The PE firm is investing via is second fund, which closed on USD 300m in 2018; it currently claims USD 625m in assets under management. Fund II is now almost fully deployed, with one healthcare deal pending. Fund III has been launched, reportedly targeting USD 300m.

CX is going smaller than usual with JJG because, in addition to this being its first aerospace investment, it sees an unusual opportunity to access a business with the potential to grow revenue organically by 5x to USD 85m in the next four years.

The projected growth is underpinned by a base case scenario around simple parts supply. JJG specialises in small fittings and fasteners mostly under 1kg in weight, components destined to be part of larger assemblies.

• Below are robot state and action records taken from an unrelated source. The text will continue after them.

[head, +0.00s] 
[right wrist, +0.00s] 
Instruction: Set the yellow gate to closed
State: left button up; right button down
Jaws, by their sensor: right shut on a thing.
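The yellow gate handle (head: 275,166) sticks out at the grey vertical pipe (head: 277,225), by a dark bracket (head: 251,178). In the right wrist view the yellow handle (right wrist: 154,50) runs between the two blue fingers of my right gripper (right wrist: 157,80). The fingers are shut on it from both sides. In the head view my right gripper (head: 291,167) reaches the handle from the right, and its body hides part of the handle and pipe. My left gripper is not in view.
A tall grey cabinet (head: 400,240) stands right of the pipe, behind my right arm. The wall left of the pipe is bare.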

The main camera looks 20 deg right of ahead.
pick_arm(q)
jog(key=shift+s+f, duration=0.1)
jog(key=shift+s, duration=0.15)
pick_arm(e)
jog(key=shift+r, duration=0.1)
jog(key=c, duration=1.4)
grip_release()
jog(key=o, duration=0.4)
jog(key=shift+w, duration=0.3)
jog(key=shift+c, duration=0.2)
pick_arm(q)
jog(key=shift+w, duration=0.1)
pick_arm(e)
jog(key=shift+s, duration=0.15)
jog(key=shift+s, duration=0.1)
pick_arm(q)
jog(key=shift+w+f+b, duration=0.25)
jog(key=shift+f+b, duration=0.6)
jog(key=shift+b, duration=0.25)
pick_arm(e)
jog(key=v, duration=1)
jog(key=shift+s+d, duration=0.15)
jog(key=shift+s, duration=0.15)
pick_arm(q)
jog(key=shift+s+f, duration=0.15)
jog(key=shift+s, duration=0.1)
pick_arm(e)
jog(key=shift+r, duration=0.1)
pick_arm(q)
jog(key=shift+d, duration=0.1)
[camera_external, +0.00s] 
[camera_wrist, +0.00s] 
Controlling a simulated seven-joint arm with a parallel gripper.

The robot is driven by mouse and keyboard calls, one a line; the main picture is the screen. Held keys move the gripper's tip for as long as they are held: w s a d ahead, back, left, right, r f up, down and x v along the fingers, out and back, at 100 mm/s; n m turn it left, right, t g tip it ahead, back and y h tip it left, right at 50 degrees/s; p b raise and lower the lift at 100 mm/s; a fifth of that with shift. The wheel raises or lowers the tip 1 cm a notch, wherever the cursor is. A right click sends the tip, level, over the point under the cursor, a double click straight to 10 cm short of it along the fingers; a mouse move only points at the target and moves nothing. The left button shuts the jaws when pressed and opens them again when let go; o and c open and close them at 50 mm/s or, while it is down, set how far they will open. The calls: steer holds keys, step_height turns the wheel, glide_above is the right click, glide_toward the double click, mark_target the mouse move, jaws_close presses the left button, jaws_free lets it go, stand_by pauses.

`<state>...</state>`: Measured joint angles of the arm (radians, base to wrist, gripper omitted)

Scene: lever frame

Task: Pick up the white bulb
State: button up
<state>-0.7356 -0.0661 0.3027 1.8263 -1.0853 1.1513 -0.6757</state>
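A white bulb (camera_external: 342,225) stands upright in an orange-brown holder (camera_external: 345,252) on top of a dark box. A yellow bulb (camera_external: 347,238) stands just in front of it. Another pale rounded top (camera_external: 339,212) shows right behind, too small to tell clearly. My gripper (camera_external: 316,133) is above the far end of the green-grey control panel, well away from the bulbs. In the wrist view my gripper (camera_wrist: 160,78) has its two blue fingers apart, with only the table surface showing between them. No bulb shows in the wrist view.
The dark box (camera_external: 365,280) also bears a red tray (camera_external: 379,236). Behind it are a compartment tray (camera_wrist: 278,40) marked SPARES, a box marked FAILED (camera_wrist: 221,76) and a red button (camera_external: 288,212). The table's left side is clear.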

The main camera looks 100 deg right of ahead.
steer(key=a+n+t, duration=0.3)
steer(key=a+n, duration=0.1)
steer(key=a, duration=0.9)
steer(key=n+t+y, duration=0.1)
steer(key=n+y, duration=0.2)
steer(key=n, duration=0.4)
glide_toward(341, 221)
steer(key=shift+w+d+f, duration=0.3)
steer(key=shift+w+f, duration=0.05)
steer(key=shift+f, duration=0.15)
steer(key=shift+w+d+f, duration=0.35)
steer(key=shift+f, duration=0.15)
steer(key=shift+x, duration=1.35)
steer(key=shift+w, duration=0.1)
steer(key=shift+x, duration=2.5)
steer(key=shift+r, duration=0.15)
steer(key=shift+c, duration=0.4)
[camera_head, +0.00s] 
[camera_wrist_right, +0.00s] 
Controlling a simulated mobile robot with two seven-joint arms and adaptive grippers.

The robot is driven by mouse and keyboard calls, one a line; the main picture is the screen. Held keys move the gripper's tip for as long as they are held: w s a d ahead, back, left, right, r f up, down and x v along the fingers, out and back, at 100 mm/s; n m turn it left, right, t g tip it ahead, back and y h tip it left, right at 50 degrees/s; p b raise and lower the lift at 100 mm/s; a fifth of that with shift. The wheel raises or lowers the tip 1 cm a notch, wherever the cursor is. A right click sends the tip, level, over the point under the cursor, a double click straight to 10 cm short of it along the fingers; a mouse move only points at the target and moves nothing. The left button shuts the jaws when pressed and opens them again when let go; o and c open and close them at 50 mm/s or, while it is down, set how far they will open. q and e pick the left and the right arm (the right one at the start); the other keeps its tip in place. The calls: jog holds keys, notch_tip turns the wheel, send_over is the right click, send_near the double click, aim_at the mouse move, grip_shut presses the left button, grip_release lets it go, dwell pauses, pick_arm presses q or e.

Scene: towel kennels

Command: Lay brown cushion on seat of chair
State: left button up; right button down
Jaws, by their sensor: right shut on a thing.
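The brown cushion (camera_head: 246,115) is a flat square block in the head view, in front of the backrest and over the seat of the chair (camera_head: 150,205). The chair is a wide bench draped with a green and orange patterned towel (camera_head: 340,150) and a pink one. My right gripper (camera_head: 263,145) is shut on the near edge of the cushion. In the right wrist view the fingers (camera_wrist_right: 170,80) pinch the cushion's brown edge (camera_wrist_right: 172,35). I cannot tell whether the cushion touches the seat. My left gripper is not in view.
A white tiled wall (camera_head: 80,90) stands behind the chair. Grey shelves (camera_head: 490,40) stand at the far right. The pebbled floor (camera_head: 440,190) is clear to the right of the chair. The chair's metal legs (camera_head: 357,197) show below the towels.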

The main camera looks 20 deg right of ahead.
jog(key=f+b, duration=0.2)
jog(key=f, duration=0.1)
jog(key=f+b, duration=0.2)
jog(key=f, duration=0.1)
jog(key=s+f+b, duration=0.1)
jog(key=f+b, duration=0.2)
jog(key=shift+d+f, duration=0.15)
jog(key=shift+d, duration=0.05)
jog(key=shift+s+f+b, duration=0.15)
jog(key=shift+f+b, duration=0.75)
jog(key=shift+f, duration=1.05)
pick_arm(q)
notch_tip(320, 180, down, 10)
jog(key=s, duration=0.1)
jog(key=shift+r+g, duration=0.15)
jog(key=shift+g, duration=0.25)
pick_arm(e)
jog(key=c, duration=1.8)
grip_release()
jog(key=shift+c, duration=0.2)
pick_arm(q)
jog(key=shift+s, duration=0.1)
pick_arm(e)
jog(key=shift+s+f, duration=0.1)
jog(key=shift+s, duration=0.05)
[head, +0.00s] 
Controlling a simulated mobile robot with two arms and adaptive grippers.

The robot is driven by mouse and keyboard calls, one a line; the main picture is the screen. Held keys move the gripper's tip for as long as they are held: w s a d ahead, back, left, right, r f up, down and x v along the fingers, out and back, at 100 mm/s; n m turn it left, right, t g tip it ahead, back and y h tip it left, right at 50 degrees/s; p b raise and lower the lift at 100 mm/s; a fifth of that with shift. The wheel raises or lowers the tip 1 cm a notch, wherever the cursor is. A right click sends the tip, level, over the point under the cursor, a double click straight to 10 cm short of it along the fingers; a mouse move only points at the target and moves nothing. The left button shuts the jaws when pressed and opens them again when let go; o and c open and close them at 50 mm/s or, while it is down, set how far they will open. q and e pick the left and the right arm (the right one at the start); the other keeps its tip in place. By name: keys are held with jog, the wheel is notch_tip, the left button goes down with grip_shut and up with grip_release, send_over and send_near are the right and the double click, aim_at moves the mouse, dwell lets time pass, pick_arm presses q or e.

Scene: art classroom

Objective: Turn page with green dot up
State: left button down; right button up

In addition to landing gear and seating, they are used in electrical and fluid systems. Expanding into more complex engine parts is part of a longer-term upside scenario beyond the 5x growth plan.

“There is no hero product. There are 900 products. What’s most important is how they manage the inventory, on-time delivery, and documentation – not so much the complexity of the parts they make. Technology is not a huge differentiator and therefore risk,” Chhachhi said.

“So, we can just enjoy a focus on customer service, getting it right each time, maintaining proper documentation, and delivering the right quality at the right price on the scheduled time. That’s a culture issue. We can underwrite that.”

Behind everything is an aerospace sector booming on the back of government encouragement for export-oriented precision manufacturing and domestic civilian aircraft production, as well as the establishment of India as a bona fide space power.

Recent private equity activity in the aircraft parts manufacturing segment alone includes a USD 54m round for Aequs and seed rounds for Jeh Aerospace and Redwing Aerospace Labs. In the past four years, India’s space-tech scene has grown from fewer than 10 to almost 200 start-ups.

As the capital and optimism pour in, so will the risk of paying too much for hyped assets. But Chhachhi takes comfort in the industry’s quality customer base and long sales cycles, which can span up to eight years in some cases.

“It’s going to be competitive, but they don’t have to worry about renegotiation and pricing pressure every year,” he said. “That’s something we watch like a hawk going into a B2B manufacturing business. In this case, I think we’re safe.”